New exhibition will honour those who served in World War I

To mark Remembrance Day, there will be an exhibition of original documents and objects relating to staff and students of Glasgow University who served in World War I. The exhibition will be displayed in the University's Memorial Chapel until 15 November.

Last year, the University launched the Roll of Honour website to record the details of alumni and staff members who are known to have served in the First World War. Produced by the Hunterian Museum, in partnership with the University's Archive Services and the University Chapel, the exhibition will focus on three men who feature on the website: Archibald Allan Bowman (1883-1936), Arthur Lang (1892-1916) and Andrew Shaw (1892-1916).

Archibald Allan Bowman was born in Beith, Ayrshire, in 1883, the eldest son of an Evangelical Union Minister. He studied at Glasgow University between 1901 and 1905 before graduating with a first class honours in Philosophy and second class honours in Classics.

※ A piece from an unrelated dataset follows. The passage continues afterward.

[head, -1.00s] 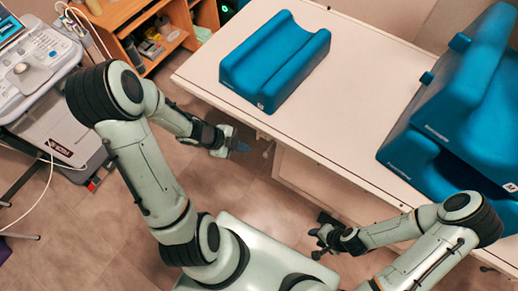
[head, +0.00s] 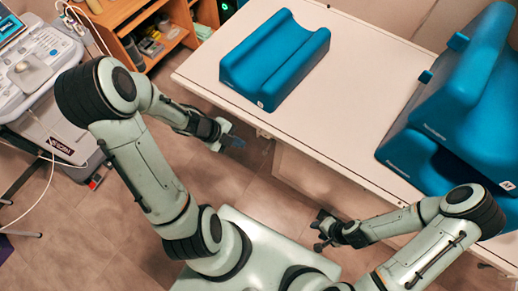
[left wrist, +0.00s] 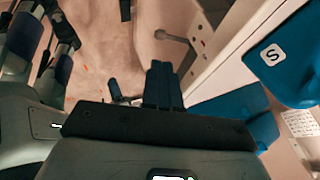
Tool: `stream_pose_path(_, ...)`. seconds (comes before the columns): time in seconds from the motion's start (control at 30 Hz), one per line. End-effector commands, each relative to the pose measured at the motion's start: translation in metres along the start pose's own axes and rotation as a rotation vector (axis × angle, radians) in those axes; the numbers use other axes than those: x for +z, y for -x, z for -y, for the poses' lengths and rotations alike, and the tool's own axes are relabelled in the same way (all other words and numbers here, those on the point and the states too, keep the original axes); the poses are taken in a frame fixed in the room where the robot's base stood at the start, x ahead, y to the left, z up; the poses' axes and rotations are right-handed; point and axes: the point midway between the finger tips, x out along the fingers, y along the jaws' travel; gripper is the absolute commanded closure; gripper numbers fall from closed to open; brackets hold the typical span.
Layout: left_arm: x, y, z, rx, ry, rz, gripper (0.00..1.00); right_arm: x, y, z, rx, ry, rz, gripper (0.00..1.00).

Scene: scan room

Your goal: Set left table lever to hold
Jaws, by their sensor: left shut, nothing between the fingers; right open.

A A Bowman was appointed as an officer in the land forces at the rank of 2nd Lieutenant from the 13th September 1915. He was taken as a prisoner of war in 1918 during the Battle of Lys. In 1925 he returned to Glasgow University as Professor of Logic and Rhetoric, becoming Professor of Moral Philosophy in 1926.

The exhibition will feature his dress sword and his book Sonnets Written in Captivity.

Arthur Lang was born in Kilmacolm on 16th April 1892. He left school in 1909 and went to Glasgow University to study in the Arts Faculty. During his time at university he wrote and published poetry in the Herald and he shone academically. After the outbreak of the war, Arthur was keen to enlist and was commissioned as a 2nd Lieutenant to the 6th Argyll and Sutherland Highlanders and promoted to Lieutenant on 13th September 1915. Arthur Lang was killed in action in France on 29th August 1916. The colonel of his regiment wrote that his name had twice been brought to attention in March and April of that year for gallantry.

The exhibition includes Arthur's Diary for 1915, recording his war experiences.

Andrew McFarlane Shaw was born on 21st March 1892 and grew up in the Gorbals area of Glasgow before the family moved to the west end. Andrew began working as a Pathology Laboratory Assistant at the University in his early twenties.

At the outbreak of war he heeded the requests for recruits and enlisted in the 8th Battalion on Argyll and Sutherland Highlanders. Andrew lost his life, aged just 24. He is buried in Plot II in Mareouil British Cemetery in France, alongside his six comrades from the 1/8th Battalion Argyll & Sutherland Highlanders who were killed during the same bombardment.

A number or personal artefacts of Andrew's will be on display including his medals that were awarded posthumously, letters to his family and the cigarette box and matchbox holder which were battered and scarred by the shelling which killed him.

The Reverend Stuart D MacQuarrie JP BD BSc MBA , Chaplain to the University said: "This exhibition is aimed at showing the human being behind each of the names. Visitors are encouraged to imagine the families and friends they left behind, with their hopes and aspirations. And it is hoped that in the pictures and stories of these individuals we can find in our age, truth, integrity, excellence and respect for all people".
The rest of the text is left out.